Indian power exchanges may soon host a larger number of buyers and sellers from neighbouring countries with the operationalisation of cross-border sale and purchase of electricity for which regulations have already been issued by the Central Electricity Regulatory Commission (CERC) and Central Electricity Authority (CEA) has notified the procedures.

At present, the country’s largest power exchange Indian Energy Exchange (IEX) has begun trading of electricity hosting participants from Nepal on its platform.

IEX head of business development, Rohit Bajaj told IANS that potential for cross border power trading was immense and soon its platform could host participants from Bangladesh and Bhutan with whom India already has a power transmission line.

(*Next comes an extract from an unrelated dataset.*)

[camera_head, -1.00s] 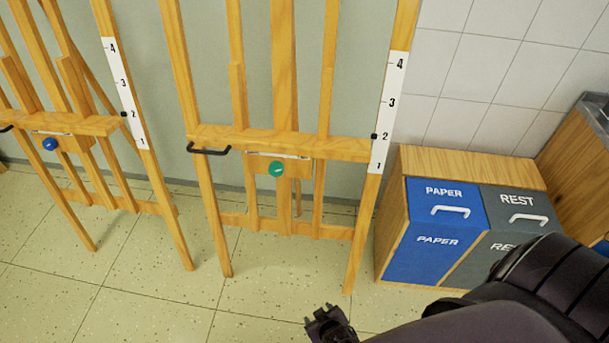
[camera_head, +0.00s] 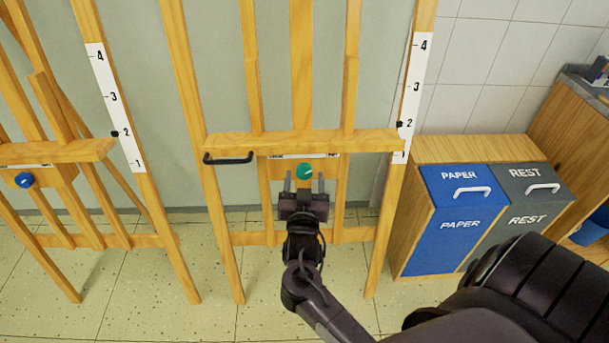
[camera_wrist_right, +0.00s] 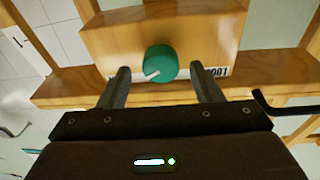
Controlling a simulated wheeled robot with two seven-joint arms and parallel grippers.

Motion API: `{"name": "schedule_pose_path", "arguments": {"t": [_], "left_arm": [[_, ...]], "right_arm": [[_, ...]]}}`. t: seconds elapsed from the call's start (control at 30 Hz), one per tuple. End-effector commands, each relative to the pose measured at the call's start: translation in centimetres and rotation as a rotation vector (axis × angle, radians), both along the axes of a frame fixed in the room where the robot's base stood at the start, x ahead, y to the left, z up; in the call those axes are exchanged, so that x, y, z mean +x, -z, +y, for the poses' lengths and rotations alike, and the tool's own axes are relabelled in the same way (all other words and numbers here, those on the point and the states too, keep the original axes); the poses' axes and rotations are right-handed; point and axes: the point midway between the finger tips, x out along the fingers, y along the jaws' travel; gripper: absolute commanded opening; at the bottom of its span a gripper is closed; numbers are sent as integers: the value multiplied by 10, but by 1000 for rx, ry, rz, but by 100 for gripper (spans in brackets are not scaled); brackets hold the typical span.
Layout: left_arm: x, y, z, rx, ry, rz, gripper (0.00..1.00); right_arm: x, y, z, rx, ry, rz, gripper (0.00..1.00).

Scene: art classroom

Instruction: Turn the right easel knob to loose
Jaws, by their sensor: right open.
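The right easel (camera_head: 225,145) stands upright, and its green round knob (camera_head: 304,171) sits on a wooden block below the tray ledge. The knob also shows in the right wrist view (camera_wrist_right: 160,63), with a white pointer mark toward its lower left there. A label strip lies behind it, partly covered by the knob. My right gripper (camera_head: 304,183) is open just in front of the knob. In the right wrist view its two fingers (camera_wrist_right: 163,80) stand apart, one on each side below the knob, with no clear contact. My left gripper is not in view.
A black handle (camera_head: 228,160) sticks out of the right easel's ledge, left of the knob. Another easel with a blue knob (camera_head: 25,180) stands to the left. Blue PAPER (camera_head: 440,240) and grey REST (camera_head: 528,215) bins stand at the right. Open floor lies in front of the easels.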

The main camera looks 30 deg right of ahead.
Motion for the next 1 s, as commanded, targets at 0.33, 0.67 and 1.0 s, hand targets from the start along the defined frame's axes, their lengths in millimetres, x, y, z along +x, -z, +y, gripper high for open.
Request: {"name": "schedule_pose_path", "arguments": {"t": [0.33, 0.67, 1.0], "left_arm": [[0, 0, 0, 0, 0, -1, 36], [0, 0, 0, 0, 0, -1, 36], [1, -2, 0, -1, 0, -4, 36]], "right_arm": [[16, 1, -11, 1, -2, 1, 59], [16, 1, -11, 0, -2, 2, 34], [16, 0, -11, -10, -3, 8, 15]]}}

“We started this market on April 17 and already we have traded 150 million units electricity. The potential is good for buy deals from electricity deficient countries such as Nepal and Bangladesh while sell options could come from Bhutan. We expect more overseas participators to join the exchange platform for trading given the competitive price discovery that it allows.

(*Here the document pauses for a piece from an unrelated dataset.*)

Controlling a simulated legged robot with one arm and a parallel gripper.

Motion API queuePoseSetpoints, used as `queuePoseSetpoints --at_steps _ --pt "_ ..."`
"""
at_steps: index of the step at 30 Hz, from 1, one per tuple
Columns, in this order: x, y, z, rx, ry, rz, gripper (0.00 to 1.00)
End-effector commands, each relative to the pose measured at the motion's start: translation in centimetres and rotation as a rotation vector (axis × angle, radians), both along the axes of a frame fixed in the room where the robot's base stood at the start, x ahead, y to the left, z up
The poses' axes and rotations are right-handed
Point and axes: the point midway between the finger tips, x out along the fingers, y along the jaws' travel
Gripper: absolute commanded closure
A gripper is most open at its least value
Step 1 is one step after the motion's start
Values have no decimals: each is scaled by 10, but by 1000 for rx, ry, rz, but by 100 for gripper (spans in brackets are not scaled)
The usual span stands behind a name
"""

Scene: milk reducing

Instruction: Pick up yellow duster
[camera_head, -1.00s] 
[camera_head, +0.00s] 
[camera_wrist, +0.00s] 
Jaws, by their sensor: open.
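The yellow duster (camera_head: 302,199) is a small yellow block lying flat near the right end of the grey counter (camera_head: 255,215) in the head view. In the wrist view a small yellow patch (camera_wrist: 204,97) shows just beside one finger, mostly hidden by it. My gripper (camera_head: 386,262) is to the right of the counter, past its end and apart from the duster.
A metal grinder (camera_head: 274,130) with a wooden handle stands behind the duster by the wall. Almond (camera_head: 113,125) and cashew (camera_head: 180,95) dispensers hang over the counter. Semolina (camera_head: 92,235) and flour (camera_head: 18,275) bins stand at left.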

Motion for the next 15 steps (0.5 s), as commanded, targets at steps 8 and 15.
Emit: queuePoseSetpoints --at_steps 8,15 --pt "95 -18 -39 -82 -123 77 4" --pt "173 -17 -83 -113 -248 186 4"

“This is one step forward towards the development of regional markets. With better connectivity in coming years, the cross border trading could also include countries such as Myanmar and Sri Lanka,” Bajaj added.

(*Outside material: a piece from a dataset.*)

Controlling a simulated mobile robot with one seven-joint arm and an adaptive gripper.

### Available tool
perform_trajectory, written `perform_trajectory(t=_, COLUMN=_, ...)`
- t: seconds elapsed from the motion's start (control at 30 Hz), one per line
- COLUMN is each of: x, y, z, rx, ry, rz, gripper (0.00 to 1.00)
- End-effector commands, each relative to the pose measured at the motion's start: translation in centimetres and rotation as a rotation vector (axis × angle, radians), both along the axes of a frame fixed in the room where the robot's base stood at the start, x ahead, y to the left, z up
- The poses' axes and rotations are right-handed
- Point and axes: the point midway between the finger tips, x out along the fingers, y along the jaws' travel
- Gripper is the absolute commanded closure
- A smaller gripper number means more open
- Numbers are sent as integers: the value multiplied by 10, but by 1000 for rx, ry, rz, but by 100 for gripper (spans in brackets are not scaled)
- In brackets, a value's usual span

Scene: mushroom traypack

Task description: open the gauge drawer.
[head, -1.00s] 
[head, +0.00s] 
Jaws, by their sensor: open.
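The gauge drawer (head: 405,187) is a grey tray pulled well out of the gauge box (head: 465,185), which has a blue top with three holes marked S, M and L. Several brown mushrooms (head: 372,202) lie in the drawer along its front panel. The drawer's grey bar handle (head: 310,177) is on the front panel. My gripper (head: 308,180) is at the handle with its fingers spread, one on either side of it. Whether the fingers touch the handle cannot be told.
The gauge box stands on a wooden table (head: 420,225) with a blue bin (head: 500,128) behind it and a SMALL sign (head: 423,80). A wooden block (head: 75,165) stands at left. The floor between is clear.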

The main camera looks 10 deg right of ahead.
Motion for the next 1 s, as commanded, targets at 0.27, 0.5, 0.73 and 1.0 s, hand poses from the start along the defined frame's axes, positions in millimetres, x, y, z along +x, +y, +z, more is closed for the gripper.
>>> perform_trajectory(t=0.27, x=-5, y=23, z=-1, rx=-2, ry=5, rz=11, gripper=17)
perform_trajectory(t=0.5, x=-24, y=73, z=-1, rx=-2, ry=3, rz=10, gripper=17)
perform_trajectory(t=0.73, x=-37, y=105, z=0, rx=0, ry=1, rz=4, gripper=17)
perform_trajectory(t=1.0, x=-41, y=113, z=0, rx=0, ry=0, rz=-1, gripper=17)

After Nepal, the plan is that Indian power exchanges start hosting buyers and sellers from countries such as Bhutan and Bangladesh. This could be followed up by bringing participants from Myanmar and Sri Lanka.

Such participation from overseas entities on Indian exchanges would not be direct but through any electricity trading licensee of India. Trading will be through bilateral agreement between two countries, bidding route or through mutual agreements between entities. In case of Nepal, NTPC Vidyut Vyapar Nigam (NVVN) is the trading partner that has enrolled Nepal Electricity Authority (NEA) cross border trading upto 350 MW now.

“Myanmar and Sri Lanka is also being explored now but it will take some because we do not have connectivity with Sri Lanka and have very limited connectivity with Myanmar. With Sri Lanka deep sea cabling is being explored,” Bajaj told IANS.

Experts point out that cross border transactions would only be successful once the monopoly of state distribution entities is broken and a multi-buyer-multi-seller market is developed for trading for efficient price discovery.

Though correct estimates are yet to be made, industry sources said that there could be demand for 300 to 400 MW from cross border trade in the spot market initially.

Currently, just about 3,000 MW of power is traded in the South Asia region among seven countries including India, Bhutan, Bangladesh, Nepal, Pakistan, Sri Lanka and Myanmar.

India annually imports about 1,200-1,500 MW power from Bhutan and exports about 1,200 MW to Bangladesh, 500 MW to Nepal and 3 MW to Myanmar.

A vibrant power exchange market with ability to trade in spot market for consumers in domestic as well as overseas market would also be good news for power generators as they could tide over any situation of low demand in the domestic market to transfer capacities overseas.